Der Beschwerdeführer thematisiert in seiner Beschwerde lediglich Rechtsfragen, die bereits in dem genannten Vorerkenntnis Zl. 2003/08/0160 beantwortet und dieser Entscheidung tragend zu Grunde gelegt worden sind. Die übrigen Voraussetzungen für die Feststellung der Pflichtversicherung, insbesondere das Überschreiten der maßgeblichen Versicherungsgrenzen und die Höhe der Einkünfte bestreitet die Beschwerde nicht.

Die Beschwerde war daher gemäß § 42 Abs. 1 VwGG als unbegründet abzuweisen.

Die Zuerkennung von Aufwandersatz beruht auf den §§ 47 ff VwGG iVm der Verordnung BGBl. II Nr. 455/2008.

Der Beschwerdeführer hat die Durchführung einer mündlichen Verhandlung beantragt.
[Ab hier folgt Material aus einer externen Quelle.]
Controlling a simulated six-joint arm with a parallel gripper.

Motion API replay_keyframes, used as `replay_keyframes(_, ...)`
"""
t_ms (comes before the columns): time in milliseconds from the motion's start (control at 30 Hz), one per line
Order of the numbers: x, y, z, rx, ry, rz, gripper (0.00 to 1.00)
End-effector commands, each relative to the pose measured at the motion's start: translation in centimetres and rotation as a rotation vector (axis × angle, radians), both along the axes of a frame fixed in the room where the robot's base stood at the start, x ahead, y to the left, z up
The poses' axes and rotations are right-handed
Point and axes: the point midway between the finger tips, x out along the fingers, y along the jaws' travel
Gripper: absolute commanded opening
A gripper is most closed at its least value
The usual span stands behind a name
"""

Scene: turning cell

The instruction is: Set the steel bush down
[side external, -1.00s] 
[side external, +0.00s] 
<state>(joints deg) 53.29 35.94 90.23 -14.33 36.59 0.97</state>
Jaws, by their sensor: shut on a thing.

Die Durchführung einer mündlichen Verhandlung war jedoch aus folgenden Gründen nicht erforderlich:

Gemäß § 39 Abs. 2 Z 6 VwGG kann der Verwaltungsgerichtshof ungeachtet eines Parteienantrages von einer Verhandlung absehen, wenn die Schriftsätze der Parteien des verwaltungsgerichtlichen Verfahrens und die dem Verwaltungsgerichtshof vorgelegten Akten des Verwaltungsverfahrens erkennen lassen, dass die mündliche Erörterung eine weitere Klärung der Rechtssache nicht erwarten lässt und wenn nicht Art. 6 Abs. 1 EMRK dem entgegensteht. Der Europäische Gerichtshof für Menschenrechte hat in seiner Entscheidung vom , Zl. 8/1997/792/993 (Fall Jacobsson; ÖJZ 1998, 41), unter Hinweis auf seine Vorjudikatur das Unterbleiben einer mündlichen Verhandlung dann als mit der EMRK vereinbar erklärt, wenn besondere Umstände ein Absehen von einer solchen Verhandlung rechtfertigen. Solche besonderen Umstände erblickte der Europäische Gerichtshof für Menschenrechte darin, dass das Vorbringen des Beschwerdeführers im Fall Jacobsson vor dem Obersten Schwedischen Verwaltungsgericht nicht geeignet war, irgendeine Tatsachen- oder Rechtsfrage aufzuwerfen, die eine mündliche Verhandlung erforderlich machte. Dieser Umstand liegt aber auch im gegenständlichen Fall vor, weil der entscheidungsrelevante Sachverhalt geklärt ist und die wesentlichen Rechtsfragen durch die bisherige Rechtsprechung, insbesondere durch ein den Verwaltungsgerichtshof bindendes Vorerkenntnis in einem Verfahren, in welchem dem Beschwerdeführer rechtliches Gehör zustand, beantwortet sind. In der Beschwerde wurden keine Rechts- oder Tatfragen von einer solchen Art aufgeworfen, dass deren Lösung eine mündliche Verhandlung erfordert hätte. Von der beantragten Durchführung einer mündlichen Verhandlung konnte daher abgesehen werden.